Abstract: We present a quantum-native approach to quantum feature selection (QFS) based on analog quantum simulation with neutral atom arrays, adaptable to a variety of academic and industrial applications. In our method, feature relevance-measured via mutual information with the target-is encoded as local detuning amplitudes, while feature redundancy is embedded through distance-dependent van der Waals interactions, constrained by the Rydberg blockade radius. The system is evolved adiabatically toward low-energy configurations, and the resulting measurement bitstrings are used to extract physically consistent subsets of features.
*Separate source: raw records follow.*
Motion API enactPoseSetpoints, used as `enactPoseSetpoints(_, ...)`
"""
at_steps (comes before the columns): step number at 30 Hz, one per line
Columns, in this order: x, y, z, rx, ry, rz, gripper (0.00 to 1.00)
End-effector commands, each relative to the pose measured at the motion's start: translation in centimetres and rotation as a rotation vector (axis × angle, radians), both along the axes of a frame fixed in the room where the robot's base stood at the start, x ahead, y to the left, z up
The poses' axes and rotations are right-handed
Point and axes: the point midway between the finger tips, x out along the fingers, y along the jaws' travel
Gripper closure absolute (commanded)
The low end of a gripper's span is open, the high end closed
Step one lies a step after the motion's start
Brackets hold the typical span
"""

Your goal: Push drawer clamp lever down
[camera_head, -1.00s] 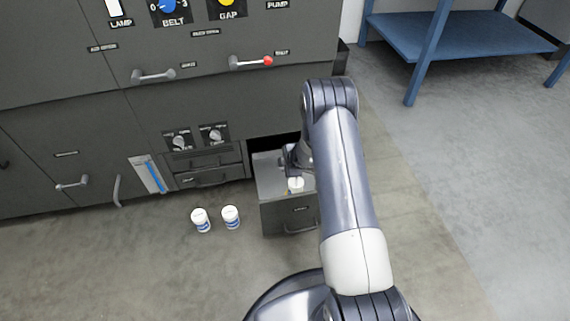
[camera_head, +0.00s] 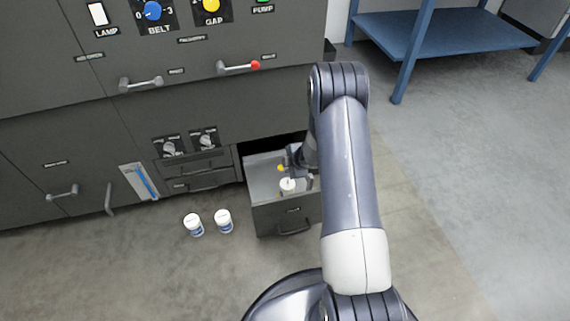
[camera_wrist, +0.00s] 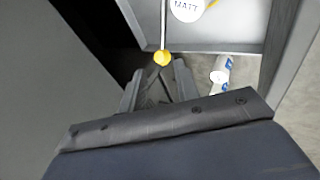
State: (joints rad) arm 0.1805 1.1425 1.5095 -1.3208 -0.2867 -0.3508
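The clamp lever is a thin light rod with a yellow knob (camera_head: 281,168) at its end, inside the open drawer (camera_head: 274,217). In the wrist view the knob (camera_wrist: 162,58) shows just beyond and between my fingertips, with the rod running up from it. I cannot tell whether the fingers touch it. My gripper (camera_head: 293,157) is over the drawer, right beside the knob. In the wrist view its two fingers (camera_wrist: 157,82) stand apart with nothing clearly between them. A white jar (camera_head: 288,187) stands in the drawer; its lid (camera_wrist: 187,8) reads MATT.
Two white jars (camera_head: 194,225) (camera_head: 223,221) stand on the floor left of the drawer. The dark cabinet (camera_head: 90,140) rises behind, with handles and knobs. A blue table (camera_head: 440,40) stands at the back right. The floor to the right is clear.

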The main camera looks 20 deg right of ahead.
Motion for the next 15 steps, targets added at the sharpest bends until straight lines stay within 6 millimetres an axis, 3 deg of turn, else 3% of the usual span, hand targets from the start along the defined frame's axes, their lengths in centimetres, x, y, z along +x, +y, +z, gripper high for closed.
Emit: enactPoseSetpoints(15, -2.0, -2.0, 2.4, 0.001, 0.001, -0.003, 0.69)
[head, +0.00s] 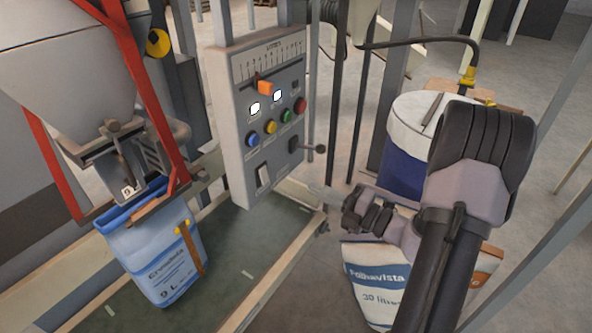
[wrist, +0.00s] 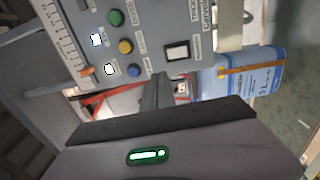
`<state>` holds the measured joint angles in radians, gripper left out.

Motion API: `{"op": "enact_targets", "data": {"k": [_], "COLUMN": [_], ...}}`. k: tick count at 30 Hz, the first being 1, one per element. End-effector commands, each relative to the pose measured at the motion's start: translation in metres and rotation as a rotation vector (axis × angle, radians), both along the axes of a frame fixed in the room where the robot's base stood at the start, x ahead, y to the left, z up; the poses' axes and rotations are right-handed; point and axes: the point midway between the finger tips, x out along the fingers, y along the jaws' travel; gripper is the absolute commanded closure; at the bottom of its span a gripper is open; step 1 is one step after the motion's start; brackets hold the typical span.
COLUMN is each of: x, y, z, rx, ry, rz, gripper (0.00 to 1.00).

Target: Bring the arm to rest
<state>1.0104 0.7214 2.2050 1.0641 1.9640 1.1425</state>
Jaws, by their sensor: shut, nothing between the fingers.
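My gripper (head: 322,192) is shut and empty. In the head view it points left, in front of the lower right edge of the grey control panel (head: 236,120); I cannot tell the exact gap. My arm is folded, its bend high at the right. In the wrist view the dark fingers (wrist: 157,92) are together, with the control panel (wrist: 150,22) beyond them and nothing held.
A blue-white sack (head: 160,265) hangs under the hopper (head: 60,75). A drum (head: 400,170) and another sack (head: 370,285) stand behind my arm.

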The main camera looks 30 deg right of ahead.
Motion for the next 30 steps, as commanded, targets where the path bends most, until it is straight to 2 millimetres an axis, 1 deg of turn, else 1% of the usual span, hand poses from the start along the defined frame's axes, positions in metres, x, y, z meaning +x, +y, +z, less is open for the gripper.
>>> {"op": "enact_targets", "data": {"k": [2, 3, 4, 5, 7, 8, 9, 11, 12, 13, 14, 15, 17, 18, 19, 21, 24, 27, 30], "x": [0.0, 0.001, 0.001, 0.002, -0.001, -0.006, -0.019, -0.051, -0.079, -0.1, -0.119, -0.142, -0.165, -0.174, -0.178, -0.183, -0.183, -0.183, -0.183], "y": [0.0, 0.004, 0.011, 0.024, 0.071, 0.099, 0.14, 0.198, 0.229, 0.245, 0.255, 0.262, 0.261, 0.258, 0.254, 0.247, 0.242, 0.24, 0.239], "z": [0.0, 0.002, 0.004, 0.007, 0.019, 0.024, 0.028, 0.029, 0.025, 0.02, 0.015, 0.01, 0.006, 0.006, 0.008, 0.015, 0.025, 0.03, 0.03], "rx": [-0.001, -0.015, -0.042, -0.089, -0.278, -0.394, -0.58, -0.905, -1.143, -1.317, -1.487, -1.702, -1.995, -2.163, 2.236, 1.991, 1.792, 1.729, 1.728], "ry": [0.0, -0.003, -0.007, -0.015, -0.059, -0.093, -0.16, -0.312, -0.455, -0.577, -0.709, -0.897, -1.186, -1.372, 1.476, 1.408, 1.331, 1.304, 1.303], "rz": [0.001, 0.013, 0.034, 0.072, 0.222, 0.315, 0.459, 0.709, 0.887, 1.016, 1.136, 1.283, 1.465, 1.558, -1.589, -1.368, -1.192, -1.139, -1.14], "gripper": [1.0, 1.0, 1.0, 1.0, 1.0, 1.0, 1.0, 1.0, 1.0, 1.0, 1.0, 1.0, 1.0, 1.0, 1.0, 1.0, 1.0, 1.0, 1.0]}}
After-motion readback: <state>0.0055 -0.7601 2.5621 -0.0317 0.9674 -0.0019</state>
The protocol is evaluated through simulations on three benchmark binary classification datasets: Adult Income, Bank Marketing, and Telco Churn. Compared to classical methods such as mutual information ranking and Boruta, combined with XGBoost and Random Forest classifiers, our quantum-computing approach achieves competitive or superior performance. In particular, for compact subsets of 2-5 features, analog QFS improves mean AUC scores by 1.5-2.3% while reducing the number of features by 75-84%, offering interpretable, low-redundancy solutions. These results demonstrate that programmable Rydberg arrays offer a viable platform for intelligent feature selection with practical relevance in machine learning pipelines, capable of transforming computational quantum advantage into industrial quantum usefulness.